▶ _Problem requirements_
Nothing should be output except the lines from the one containing "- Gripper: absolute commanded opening" through the one containing "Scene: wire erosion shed", both ends included, each repeated exactly.

▶ _Given information_
--- begin ---
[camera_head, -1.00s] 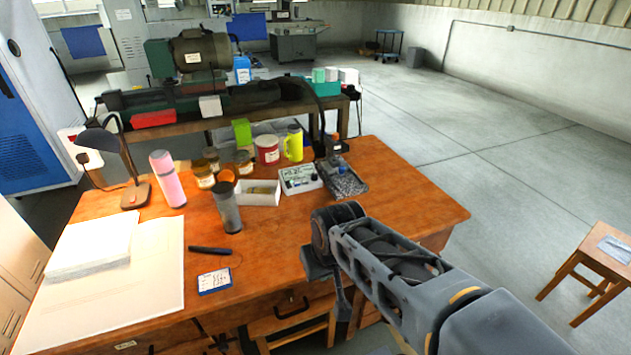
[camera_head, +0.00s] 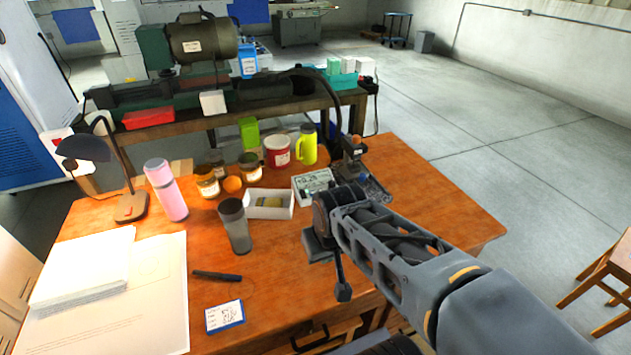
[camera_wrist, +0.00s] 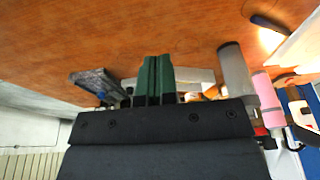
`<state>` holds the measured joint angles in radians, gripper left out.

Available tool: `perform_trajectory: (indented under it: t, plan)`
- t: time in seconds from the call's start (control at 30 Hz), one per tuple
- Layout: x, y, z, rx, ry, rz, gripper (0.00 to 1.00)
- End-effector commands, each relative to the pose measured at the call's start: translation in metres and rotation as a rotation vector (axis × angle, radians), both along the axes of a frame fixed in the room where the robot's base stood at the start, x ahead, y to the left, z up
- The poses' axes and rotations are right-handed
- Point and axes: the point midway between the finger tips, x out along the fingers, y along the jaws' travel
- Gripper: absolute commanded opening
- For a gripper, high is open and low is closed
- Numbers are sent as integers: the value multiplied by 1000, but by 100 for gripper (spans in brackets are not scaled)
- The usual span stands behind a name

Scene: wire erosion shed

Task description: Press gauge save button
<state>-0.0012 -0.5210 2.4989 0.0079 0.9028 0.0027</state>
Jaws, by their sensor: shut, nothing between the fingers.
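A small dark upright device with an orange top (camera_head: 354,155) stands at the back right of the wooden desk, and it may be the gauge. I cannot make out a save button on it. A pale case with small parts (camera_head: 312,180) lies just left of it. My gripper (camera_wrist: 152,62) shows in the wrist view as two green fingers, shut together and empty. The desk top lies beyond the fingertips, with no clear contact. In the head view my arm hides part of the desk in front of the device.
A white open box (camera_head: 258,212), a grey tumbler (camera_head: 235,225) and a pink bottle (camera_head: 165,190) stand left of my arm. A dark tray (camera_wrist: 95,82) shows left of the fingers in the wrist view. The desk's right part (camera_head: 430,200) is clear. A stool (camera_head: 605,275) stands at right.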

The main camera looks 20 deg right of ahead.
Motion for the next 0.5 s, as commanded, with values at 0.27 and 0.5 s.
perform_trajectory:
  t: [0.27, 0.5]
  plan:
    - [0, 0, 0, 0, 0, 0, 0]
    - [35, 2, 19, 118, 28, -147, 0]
--- end ---
▶ _Output of the task_
- Gripper: absolute commanded opening
- For a gripper, high is open and low is closed
- Numbers are sent as integers: the value multiplied by 1000, but by 100 for gripper (spans in brackets are not scaled)
- The usual span stands behind a name

Scene: wire erosion shed

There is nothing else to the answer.